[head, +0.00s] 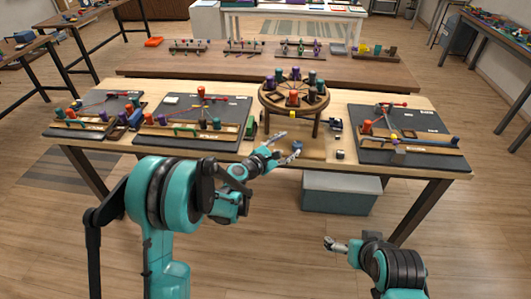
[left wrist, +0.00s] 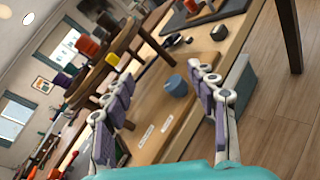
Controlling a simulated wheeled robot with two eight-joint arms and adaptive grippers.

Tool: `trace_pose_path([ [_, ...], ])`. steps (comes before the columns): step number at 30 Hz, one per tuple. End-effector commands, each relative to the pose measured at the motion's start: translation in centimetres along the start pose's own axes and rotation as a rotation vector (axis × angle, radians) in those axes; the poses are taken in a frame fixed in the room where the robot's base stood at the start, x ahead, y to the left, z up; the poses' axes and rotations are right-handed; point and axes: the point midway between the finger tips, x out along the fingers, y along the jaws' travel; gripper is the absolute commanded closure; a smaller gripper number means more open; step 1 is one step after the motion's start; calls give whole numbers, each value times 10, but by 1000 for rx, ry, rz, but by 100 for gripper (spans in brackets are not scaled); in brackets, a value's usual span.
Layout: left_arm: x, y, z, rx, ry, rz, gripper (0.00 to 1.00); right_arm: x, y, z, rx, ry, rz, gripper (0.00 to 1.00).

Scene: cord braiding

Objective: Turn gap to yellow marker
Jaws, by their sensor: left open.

........

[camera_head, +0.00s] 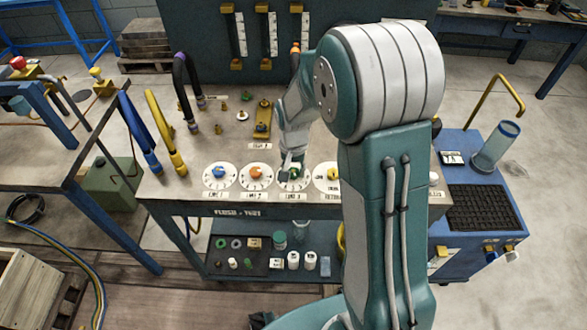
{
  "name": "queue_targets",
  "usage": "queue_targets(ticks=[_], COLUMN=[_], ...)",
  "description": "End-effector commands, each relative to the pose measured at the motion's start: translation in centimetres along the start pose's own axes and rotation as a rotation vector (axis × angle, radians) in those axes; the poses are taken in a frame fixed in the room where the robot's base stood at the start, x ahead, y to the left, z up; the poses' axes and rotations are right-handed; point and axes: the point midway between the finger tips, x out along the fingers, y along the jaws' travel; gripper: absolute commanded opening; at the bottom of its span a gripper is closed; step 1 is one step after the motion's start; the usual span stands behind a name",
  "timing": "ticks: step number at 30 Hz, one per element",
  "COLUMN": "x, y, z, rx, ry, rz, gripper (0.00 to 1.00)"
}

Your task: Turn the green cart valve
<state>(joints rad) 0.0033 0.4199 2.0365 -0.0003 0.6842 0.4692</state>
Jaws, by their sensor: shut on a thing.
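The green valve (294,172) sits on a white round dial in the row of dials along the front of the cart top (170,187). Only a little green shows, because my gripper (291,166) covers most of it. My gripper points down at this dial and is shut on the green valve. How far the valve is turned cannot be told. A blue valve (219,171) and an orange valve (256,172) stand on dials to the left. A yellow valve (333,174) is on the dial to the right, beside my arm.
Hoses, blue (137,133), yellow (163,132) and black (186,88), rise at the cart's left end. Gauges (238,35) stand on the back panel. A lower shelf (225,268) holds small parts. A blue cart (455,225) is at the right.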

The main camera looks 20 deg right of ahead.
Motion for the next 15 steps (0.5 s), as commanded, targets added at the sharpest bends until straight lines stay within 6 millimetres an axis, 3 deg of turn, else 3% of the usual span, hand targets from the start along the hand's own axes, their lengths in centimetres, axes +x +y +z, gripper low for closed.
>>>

........

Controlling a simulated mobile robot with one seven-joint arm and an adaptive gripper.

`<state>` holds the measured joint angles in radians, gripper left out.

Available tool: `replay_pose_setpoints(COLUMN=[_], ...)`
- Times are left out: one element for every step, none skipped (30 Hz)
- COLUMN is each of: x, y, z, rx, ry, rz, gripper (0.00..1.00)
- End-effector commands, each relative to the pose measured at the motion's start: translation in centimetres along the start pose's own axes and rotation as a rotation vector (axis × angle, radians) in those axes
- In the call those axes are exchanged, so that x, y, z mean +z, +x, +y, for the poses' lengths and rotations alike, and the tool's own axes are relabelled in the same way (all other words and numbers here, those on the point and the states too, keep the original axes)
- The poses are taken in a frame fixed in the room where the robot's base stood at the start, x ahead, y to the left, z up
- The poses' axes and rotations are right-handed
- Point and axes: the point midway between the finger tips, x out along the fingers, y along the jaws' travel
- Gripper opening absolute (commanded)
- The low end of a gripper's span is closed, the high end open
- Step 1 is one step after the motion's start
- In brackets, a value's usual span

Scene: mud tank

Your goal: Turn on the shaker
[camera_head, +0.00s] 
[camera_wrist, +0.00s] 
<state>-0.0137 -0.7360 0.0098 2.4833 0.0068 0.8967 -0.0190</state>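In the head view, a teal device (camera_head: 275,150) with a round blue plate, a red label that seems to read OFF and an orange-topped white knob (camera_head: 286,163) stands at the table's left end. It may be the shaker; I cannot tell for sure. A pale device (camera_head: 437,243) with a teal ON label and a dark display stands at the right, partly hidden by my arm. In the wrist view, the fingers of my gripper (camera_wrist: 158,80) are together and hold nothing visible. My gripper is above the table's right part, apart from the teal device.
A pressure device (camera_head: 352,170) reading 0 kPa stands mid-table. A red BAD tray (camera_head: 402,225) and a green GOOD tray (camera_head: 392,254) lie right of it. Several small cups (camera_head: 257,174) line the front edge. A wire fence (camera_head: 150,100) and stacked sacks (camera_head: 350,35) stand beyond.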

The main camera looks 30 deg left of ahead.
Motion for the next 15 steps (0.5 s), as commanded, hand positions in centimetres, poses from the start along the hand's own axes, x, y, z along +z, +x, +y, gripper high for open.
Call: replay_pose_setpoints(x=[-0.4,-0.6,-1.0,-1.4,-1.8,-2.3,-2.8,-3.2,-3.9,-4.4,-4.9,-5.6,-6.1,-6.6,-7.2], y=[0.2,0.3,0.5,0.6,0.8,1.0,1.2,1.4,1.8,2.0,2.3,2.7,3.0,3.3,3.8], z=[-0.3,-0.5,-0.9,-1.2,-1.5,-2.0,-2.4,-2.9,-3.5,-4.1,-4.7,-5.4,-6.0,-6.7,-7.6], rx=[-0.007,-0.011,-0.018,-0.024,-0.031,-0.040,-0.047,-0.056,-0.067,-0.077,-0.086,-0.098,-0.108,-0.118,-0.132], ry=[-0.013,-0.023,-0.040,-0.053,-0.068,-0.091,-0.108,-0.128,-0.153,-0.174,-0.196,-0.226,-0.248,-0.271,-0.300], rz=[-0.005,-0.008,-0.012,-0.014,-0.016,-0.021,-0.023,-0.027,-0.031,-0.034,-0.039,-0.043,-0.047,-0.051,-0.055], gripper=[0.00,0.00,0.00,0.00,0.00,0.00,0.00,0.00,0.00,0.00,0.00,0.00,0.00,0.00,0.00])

........

[Work to complete]
Above are the records; copy exactly the lines from the one with "[head, +0.00s]" through the one with "Controlling a simulated wheeled", including both, and nothing more. Leave out pictures.

[Solution to this problem]
[head, +0.00s] 
[left wrist, +0.00s] 
Controlling a simulated wheeled robot with two eight-joint arms and adaptive grippers.

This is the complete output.